1 cup tightly packed fresh tender fava leaves
1/3 cup grated parmesan cheese
1/3 cup toasted pine nuts
2/3 cup extra virgin olive oil
1 TB freshly squeezed lemon juice
Large pinch of salt, to taste

Bring salted water to a boil in a small sauce pan. Blanch ½ cup of the fresh fava leaves for 15 seconds to wilt them and then shock and cool immediately in an ice bath to preserve the bright green color. Wring out excess water when done. Coarsely chop remaining fresh fava leaves and add both to food processor. Puree with extra virgin olive oil, the pine nuts and salt. When smooth, add the grated parmesan and continue blending just enough to mix well.

For best flavor, use same day. It is particularly good tossed with angel hair pasta. At La Toque we serve it as a sauce with the cheese soufflé on the vegetable menu.

Executive Chef Rob Dalzell of Catalina Island’s  Avalon Grille
·         BBQ Tips: 

1)    Let It Be
Patience may be a virtue, but it's not practiced all that often at the grill. It's impatience that causes the No. 1 grilling mistake: Messing with the food before it has had a chance to cook. Avoid testing the food the minute you put it on the heat, which includes picking it up to see if it's done on the bottom, moving it around and turning it over every 10 seconds.

I suggest putting the food down and giving it time to cook. This gives the food a chance to sear on the bottom so that it naturally pulls away from the grates. If you try moving food before it's seared on the bottom, it'll definitely stick. 

2)    Wait Before Slicing
There's nothing quite as enticing or tasty as a big slab of grilled beef. However, most backyard cooks are an impatient lot—me included—and they start slicing into the meat the instant it comes off the grill. I recommend that you let grilled meat rest for three or four minutes to allow the juices to redistribute and thicken. If you slice into grilled meat too soon, all those moist, tasty juices will flow out, leaving the meat dry and chewy.
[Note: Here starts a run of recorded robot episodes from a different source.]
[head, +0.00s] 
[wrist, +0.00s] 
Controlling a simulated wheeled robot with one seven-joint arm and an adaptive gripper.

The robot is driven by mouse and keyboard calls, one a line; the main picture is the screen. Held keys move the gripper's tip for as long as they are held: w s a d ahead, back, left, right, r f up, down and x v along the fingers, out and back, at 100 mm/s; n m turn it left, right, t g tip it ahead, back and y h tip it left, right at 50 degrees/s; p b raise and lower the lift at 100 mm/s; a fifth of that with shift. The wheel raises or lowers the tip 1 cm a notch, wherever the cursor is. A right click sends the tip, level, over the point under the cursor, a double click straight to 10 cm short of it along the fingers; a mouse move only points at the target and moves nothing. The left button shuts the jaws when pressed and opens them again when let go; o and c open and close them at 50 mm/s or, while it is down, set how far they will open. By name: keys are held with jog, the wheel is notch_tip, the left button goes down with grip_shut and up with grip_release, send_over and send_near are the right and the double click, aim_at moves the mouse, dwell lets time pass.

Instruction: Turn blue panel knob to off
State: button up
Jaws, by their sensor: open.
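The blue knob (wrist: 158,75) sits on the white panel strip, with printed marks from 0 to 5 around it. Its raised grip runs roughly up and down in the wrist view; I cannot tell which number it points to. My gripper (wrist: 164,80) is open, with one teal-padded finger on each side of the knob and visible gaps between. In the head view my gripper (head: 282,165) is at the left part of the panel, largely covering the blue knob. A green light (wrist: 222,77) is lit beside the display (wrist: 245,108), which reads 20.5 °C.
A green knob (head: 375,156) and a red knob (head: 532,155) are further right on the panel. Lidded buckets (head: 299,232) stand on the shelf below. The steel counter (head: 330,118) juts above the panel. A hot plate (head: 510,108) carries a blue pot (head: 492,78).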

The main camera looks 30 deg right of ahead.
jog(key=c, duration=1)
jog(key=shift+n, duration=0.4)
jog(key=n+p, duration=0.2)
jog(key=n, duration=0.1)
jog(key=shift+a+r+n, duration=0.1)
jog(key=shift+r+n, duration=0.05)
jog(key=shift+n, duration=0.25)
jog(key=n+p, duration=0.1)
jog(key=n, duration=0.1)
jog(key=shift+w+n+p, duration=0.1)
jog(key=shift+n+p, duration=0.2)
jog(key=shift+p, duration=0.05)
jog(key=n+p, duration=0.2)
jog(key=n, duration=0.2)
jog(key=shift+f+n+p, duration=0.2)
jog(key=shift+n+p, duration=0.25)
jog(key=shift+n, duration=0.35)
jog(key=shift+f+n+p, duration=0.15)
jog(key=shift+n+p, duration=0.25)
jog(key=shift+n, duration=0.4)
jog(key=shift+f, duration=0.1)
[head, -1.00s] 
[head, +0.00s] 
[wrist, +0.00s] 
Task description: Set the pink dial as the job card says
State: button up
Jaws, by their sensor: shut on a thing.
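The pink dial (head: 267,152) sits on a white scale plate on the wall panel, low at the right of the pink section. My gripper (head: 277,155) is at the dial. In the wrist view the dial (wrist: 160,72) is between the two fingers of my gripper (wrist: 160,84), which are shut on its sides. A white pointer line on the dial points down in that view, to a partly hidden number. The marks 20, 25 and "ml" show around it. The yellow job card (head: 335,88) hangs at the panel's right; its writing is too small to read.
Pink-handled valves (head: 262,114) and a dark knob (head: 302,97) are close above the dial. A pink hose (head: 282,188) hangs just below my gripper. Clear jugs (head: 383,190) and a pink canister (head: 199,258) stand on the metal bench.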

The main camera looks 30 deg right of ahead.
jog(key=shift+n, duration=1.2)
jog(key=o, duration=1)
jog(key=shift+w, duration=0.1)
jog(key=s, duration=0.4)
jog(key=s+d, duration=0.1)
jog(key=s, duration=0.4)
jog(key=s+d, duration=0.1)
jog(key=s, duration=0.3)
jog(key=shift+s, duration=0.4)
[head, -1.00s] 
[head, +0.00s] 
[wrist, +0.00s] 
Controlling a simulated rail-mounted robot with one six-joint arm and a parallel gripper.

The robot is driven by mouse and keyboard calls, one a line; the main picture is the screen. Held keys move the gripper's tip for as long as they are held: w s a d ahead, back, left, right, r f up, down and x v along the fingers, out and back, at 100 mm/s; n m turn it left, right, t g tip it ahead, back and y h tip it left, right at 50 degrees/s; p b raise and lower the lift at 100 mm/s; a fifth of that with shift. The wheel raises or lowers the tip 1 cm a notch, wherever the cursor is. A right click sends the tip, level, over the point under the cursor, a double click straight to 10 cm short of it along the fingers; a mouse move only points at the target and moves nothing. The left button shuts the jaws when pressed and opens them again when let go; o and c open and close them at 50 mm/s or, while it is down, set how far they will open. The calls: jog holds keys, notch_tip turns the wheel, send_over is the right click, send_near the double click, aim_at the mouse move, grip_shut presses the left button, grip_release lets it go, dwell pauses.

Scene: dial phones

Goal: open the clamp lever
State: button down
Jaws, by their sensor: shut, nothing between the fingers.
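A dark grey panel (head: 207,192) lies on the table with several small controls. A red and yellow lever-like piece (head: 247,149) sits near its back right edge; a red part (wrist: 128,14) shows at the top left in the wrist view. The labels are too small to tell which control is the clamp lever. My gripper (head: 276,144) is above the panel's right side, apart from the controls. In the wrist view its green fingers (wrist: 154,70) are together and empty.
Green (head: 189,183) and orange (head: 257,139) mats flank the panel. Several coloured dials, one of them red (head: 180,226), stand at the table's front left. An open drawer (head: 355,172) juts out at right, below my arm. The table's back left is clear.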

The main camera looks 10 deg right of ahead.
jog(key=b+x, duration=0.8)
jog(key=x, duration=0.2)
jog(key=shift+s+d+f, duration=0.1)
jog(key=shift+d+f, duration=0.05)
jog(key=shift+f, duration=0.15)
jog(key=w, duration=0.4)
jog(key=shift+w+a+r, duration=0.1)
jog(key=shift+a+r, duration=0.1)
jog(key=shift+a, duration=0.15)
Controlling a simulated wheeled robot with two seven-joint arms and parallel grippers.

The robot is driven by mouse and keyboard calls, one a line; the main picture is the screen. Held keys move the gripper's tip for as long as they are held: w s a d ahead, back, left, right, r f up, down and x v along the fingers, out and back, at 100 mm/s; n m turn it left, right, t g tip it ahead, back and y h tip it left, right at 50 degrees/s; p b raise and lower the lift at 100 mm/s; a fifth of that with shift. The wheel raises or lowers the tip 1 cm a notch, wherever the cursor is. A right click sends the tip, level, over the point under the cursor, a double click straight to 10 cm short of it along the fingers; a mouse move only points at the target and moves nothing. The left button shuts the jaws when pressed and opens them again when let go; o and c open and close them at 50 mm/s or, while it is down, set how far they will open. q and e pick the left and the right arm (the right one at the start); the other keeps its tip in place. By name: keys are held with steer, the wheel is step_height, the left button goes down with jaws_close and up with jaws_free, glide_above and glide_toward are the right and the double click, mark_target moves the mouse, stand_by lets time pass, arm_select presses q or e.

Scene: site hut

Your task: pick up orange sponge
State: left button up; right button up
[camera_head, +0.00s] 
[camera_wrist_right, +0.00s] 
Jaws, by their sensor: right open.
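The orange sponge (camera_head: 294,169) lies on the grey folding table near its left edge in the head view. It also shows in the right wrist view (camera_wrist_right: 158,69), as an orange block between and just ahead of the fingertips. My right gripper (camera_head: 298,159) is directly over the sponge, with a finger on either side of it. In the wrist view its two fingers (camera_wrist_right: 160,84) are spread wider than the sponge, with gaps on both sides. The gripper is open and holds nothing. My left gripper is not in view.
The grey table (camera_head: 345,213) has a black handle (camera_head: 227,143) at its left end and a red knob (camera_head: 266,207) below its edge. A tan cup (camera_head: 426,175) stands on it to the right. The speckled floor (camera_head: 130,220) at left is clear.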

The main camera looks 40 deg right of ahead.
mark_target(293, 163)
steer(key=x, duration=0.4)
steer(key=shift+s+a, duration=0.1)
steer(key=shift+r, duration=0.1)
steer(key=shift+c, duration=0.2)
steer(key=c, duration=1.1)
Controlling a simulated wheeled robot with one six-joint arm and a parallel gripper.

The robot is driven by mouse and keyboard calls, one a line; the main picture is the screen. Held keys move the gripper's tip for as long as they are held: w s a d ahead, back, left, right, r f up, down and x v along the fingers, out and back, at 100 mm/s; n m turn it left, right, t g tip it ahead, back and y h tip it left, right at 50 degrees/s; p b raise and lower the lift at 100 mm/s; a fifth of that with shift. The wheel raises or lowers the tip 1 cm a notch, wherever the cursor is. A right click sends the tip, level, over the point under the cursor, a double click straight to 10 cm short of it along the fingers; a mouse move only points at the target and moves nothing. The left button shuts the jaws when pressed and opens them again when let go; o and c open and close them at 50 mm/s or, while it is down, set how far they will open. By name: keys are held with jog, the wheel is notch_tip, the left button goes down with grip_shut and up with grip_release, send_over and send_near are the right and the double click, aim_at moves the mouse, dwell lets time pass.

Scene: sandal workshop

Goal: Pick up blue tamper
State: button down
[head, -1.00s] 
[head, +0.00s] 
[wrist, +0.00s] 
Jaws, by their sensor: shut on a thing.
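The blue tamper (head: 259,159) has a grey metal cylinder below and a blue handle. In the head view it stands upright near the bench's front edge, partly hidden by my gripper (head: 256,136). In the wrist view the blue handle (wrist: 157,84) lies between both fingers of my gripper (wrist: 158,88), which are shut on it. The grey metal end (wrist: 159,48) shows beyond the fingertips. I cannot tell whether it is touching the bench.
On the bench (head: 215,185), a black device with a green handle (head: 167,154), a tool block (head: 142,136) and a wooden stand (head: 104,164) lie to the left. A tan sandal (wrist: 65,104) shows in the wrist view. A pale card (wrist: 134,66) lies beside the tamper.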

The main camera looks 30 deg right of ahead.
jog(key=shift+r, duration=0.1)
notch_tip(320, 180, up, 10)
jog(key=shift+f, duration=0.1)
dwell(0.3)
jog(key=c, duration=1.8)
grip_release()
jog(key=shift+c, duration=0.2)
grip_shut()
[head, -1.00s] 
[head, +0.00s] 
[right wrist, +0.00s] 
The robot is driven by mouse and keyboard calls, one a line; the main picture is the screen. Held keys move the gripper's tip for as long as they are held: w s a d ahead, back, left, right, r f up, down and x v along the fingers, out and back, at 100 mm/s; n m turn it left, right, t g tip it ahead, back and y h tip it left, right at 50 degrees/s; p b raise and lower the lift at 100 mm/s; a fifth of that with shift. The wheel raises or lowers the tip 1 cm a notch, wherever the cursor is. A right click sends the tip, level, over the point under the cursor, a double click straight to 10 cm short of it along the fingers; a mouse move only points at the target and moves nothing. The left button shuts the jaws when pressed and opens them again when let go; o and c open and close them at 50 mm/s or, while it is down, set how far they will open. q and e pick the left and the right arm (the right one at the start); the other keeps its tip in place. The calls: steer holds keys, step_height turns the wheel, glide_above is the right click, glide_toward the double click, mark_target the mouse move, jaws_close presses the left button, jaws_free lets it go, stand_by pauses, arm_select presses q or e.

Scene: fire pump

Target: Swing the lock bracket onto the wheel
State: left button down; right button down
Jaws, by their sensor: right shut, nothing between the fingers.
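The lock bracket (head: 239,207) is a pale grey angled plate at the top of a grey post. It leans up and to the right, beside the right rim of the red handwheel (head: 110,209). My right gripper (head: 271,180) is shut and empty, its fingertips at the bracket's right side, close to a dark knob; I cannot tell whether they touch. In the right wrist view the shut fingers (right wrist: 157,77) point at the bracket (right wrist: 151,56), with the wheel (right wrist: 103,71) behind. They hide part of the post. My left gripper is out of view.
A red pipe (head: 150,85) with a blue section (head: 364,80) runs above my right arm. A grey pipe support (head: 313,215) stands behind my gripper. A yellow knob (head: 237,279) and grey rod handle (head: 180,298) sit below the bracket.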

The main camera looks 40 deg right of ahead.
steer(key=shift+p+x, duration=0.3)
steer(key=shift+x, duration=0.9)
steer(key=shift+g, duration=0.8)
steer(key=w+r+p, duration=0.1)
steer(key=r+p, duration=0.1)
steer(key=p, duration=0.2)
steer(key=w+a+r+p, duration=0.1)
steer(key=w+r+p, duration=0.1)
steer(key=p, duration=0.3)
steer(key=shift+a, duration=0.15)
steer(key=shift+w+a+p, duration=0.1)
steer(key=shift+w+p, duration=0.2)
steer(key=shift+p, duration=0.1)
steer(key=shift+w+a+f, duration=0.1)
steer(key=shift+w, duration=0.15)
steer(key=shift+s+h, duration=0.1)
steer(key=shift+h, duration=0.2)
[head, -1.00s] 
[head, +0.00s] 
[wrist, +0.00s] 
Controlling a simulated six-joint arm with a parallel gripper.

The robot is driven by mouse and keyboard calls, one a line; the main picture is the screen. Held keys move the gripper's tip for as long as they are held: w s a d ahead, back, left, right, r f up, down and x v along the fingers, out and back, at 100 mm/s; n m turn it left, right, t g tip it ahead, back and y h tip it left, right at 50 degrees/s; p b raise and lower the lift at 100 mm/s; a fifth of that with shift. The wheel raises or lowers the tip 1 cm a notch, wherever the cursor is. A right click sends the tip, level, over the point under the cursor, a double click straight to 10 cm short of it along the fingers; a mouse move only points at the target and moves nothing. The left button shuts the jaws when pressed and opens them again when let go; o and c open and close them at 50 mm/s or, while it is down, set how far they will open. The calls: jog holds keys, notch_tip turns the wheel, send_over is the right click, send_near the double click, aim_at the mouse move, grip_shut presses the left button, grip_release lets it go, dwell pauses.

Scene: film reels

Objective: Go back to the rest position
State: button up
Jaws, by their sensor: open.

 By the way, this wait-to-slice rule should be observed for pork, lamb, chicken and other meats, too. (And if you're slicing into your meat before it comes off the grill to check for doneness, that’s even worse. Use an instant-  read thermometer instead.) 

Here's another steak-grilling tip: Before bringing the steak to the table for slicing, drizzle a little olive oil or smear a pat of butter over the steak to give it a handsome sheen and spectacular flavor and finish.

Chef de Cuisine Guy Frenette of Lake Tahoe’s Moody’s Bistro and Lounge
BBQ Tip:

Use a meat fork to release meat or fish that has stuck to the grill.  Use the tines of the fork to go between the grill grates and underneath the meat/fish to slowly work it off, as opposed to tearing off the crust or skin with tongs/spatula and leaving the good stuff behind to burn on the grill.   

Chef de Cuisine Michael Plapp of Lake Tahoe’s Baxter’s Bistro and Lounge
Seasonal Tips:

1) Radishes aren't only for salads. They are great sauteed in butter with a little sea salt as a side vegetable
2) Instead of peeling baby carrots, use a (clean) fiber pot scrubber.  It removes the dirt without removing the nutrient rich skin  

Garden Recipe:


Stale French Bread, cubed                 1 Cup
Fresh Tomatoes                                  2 lbs
Yellow Onion, chopped                       ¼ Cup
Garlic cloves                                       2 ea
Cucumber, peeled                              1 ea
Red Pepper                                         1 ea
Red Wine or Sherry Vinegar              3 Tbsp
Extra Virgin Olive Oil              ½ Cup
Water                                                  As needed
Salt and Pepper                                  As needed

Soak bread in water until softened.  Puree with remaining ingredients to smooth.